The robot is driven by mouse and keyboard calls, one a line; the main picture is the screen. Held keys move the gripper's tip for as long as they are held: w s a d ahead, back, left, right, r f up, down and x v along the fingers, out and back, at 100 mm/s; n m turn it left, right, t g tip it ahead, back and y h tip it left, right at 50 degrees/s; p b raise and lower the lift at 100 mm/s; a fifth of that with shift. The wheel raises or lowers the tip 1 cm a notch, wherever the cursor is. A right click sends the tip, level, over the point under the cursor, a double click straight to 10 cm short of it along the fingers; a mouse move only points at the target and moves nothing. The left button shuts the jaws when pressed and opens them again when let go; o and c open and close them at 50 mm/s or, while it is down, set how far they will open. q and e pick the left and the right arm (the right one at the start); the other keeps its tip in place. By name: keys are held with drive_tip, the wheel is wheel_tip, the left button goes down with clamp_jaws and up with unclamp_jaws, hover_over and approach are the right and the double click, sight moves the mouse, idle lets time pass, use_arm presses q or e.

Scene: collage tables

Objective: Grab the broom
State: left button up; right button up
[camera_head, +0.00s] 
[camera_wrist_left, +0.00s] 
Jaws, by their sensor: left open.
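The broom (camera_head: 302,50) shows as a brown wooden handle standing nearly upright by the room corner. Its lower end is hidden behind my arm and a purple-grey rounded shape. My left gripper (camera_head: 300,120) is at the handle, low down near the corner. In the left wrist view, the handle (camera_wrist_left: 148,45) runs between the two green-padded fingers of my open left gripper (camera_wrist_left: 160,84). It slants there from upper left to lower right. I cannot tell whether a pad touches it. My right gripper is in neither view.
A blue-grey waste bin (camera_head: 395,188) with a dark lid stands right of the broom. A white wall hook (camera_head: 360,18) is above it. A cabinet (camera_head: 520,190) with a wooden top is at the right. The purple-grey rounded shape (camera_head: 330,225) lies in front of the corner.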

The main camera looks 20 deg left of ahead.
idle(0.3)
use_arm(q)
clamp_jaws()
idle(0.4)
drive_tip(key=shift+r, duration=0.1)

____________

**What the task requires:** Reproduce the listing above exactly from the line containing "Objective: Grab the broom" through its last line, with both of those lines included.

**Solution to the exercise:**
Objective: Grab the broom
State: left button up; right button up
[camera_head, +0.00s] 
[camera_wrist_left, +0.00s] 
Jaws, by their sensor: left open.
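The broom (camera_head: 302,50) shows as a brown wooden handle standing nearly upright by the room corner. Its lower end is hidden behind my arm and a purple-grey rounded shape. My left gripper (camera_head: 300,120) is at the handle, low down near the corner. In the left wrist view, the handle (camera_wrist_left: 148,45) runs between the two green-padded fingers of my open left gripper (camera_wrist_left: 160,84). It slants there from upper left to lower right. I cannot tell whether a pad touches it. My right gripper is in neither view.
A blue-grey waste bin (camera_head: 395,188) with a dark lid stands right of the broom. A white wall hook (camera_head: 360,18) is above it. A cabinet (camera_head: 520,190) with a wooden top is at the right. The purple-grey rounded shape (camera_head: 330,225) lies in front of the corner.

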The main camera looks 20 deg left of ahead.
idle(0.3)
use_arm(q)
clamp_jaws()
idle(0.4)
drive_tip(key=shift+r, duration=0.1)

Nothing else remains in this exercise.